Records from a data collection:
═══
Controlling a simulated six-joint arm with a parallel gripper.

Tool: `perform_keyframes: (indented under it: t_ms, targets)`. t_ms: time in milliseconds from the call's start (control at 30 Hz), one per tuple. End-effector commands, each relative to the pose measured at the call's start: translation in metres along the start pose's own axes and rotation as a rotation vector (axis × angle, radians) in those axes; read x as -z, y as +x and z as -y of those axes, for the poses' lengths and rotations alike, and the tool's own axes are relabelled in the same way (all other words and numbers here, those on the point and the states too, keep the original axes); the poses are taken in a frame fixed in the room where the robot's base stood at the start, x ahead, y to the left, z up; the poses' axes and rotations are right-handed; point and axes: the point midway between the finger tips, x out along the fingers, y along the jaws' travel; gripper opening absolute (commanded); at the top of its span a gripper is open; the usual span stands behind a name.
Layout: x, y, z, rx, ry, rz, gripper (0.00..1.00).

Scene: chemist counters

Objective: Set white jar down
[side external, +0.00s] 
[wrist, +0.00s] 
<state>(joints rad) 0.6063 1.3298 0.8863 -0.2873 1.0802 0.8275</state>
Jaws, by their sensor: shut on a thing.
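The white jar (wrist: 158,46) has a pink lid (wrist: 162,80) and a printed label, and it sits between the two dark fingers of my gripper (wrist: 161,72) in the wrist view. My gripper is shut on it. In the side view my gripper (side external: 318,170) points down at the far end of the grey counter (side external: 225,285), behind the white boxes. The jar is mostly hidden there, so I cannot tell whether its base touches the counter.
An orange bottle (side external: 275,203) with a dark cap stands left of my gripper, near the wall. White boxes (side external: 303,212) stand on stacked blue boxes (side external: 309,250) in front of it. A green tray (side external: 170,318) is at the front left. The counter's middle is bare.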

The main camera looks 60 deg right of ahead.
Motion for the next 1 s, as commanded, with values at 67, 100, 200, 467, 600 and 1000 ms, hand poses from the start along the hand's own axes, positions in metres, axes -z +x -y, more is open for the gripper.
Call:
═══
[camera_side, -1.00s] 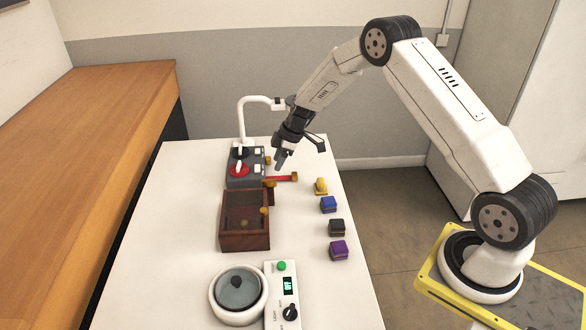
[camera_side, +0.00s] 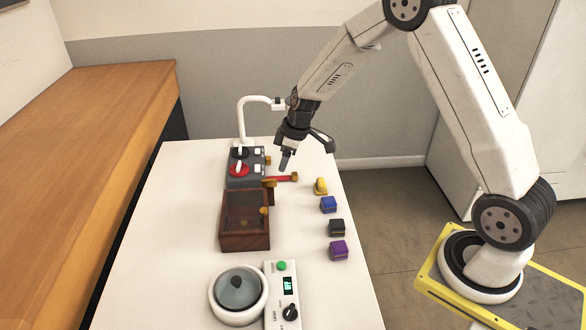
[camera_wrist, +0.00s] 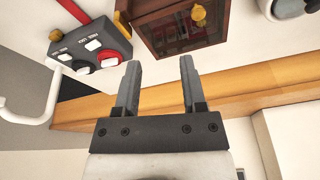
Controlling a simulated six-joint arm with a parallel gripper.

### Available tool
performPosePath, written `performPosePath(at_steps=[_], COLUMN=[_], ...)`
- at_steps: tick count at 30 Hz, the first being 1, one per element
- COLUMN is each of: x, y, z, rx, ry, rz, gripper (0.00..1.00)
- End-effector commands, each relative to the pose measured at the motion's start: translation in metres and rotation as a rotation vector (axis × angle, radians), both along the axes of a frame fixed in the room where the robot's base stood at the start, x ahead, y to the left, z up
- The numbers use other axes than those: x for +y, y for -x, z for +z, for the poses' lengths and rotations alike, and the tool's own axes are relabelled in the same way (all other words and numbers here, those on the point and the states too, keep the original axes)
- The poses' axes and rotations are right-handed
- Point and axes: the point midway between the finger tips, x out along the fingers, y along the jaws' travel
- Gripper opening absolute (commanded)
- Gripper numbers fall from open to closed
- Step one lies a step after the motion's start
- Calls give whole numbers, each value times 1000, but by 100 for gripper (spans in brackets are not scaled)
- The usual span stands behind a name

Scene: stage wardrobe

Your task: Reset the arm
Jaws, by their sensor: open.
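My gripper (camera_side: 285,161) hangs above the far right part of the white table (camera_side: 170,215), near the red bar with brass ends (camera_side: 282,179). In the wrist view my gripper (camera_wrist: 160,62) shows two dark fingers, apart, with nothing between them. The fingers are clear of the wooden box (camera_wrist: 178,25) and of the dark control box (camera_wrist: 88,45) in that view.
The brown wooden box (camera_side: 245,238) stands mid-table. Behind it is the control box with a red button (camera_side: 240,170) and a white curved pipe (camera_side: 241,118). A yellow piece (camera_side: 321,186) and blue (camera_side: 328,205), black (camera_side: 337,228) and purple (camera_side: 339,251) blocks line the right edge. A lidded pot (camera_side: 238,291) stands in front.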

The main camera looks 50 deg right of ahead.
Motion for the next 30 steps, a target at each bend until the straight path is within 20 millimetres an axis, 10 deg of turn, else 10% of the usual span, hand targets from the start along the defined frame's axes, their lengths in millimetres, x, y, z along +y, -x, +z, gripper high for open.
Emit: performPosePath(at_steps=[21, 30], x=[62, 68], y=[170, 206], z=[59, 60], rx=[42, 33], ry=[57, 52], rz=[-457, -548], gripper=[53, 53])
═══
Work to do
Starting at the line that contains "- Step one lies" and stopping at the line that contains "Your task: Reset the arm", transcribe the lines exactly; both boundary lines are to be included.

Output of the task
- Step one lies a step after the motion's start
- Calls give whole numbers, each value times 1000, but by 100 for gripper (spans in brackets are not scaled)
- The usual span stands behind a name

Scene: stage wardrobe

Your task: Reset the arm

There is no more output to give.